The report represents an early test for new U.N. Secretary-General Kofi Annan, who has promised reforms in the world body. U.N. critics are likely to seize on the excesses cited in the report, which covers a period preceding Annan’s election. Annan already has replaced some administrators at the tribunal but is not expected to announce further action until after a Feb. 21 meeting in New York with the court’s top executives.
Paschke’s investigators concluded that the court, the International Criminal Tribunal for Rwanda, was dysfunctional in every administrative area. Among the findings:
* The cash fund at the tribunal’s offices in Arusha and in Kigali, Rwanda, sometimes totaled as much as $600,000, but there were no written rules for disbursing it.
* Payroll procedures were so erratic that, while some staff went months without receiving their wages, others were paid twice for the same work. One staffer had his contract extended while he owed the U.N. $34,000 for improper pay.
* Administrators routinely hired employees who failed to meet U.N. requirements, including a finance director who had no degree in finance, accounting or administration and a procurement chief who had no experience in U.N. procurement procedures.
* Andronico Adede of Kenya, the tribunal’s chief administrator, spent half of his time on duty traveling in the region on official business, drawing him away from the woes at the tribunal.
* Court operations were disrupted by disputes between Adede and chief prosecutors--Richard Goldstone of South Africa and later, Louise Arbor of Canada--and between chief prosecutors and the deputy prosecutor in Kigali, Honore Rakotomanana of Madagascar.

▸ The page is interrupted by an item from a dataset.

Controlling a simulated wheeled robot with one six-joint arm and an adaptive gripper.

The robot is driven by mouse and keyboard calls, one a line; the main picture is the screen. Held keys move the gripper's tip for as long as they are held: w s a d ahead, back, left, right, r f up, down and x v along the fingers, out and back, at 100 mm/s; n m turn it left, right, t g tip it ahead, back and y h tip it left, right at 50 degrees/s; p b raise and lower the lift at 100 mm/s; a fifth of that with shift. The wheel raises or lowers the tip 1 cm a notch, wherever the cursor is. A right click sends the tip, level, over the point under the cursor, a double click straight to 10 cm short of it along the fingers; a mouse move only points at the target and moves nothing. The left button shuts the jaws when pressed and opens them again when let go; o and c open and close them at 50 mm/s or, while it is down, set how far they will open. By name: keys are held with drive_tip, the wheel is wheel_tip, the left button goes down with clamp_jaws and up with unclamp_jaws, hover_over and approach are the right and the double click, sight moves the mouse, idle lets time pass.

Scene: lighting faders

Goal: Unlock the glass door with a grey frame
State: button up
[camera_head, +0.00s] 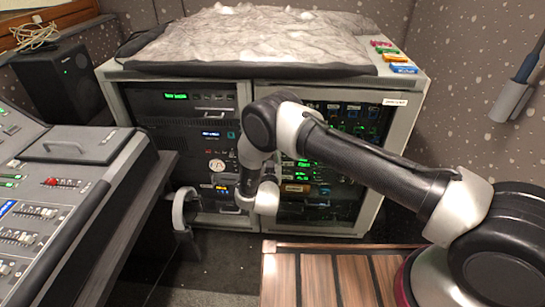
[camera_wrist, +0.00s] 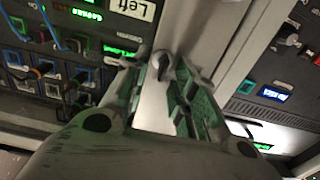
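The rack cabinet (camera_head: 246,92) has two glass doors with grey frames side by side. The right glass door (camera_head: 345,125) is partly hidden behind my arm. The left glass door (camera_head: 170,120) shows lit equipment behind it. Both look shut. In the wrist view, my gripper (camera_wrist: 163,78) points at a pale grey frame strip (camera_wrist: 200,40) between equipment panels. Its fingers are apart, with the pale strip showing between them. A small dark thing (camera_wrist: 160,60), possibly a lock or key, sits at the fingertips; I cannot tell whether they touch it. In the head view the fingers are hidden.
A label reading "Left" (camera_wrist: 132,8) appears upside down in the wrist view. A mixing desk (camera_head: 60,200) stands at left, with a curved grey thing (camera_head: 185,210) near its edge. A wooden slatted surface (camera_head: 330,275) lies in front. A grey holder (camera_head: 510,98) hangs on the right wall.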

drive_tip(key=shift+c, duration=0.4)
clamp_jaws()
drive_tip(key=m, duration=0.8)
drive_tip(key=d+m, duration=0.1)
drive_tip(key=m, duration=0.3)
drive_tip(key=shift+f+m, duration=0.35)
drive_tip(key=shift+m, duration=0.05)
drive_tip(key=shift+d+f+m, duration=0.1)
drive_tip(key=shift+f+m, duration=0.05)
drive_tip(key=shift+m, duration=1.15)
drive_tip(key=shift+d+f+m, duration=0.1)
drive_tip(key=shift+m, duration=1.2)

* Officials at the U.N. secretariat in New York took the attitude that the tribunal was not their responsibility and did not deal with the problems.
Despite the findings, Paschke said investigators uncovered no firm evidence of corruption, misuse of funds, nepotism or racism, as some critics have alleged.
Tribunal officials in Arusha refused to comment on the report, which they said they had not read.
The tribunal was established in November 1994 to prosecute ethnic Hutus who slaughtered hundreds of thousands of ethnic Tutsis and moderate Hutus earlier that year. The court has indicted 21 people, has 13 in custody and has begun one trial.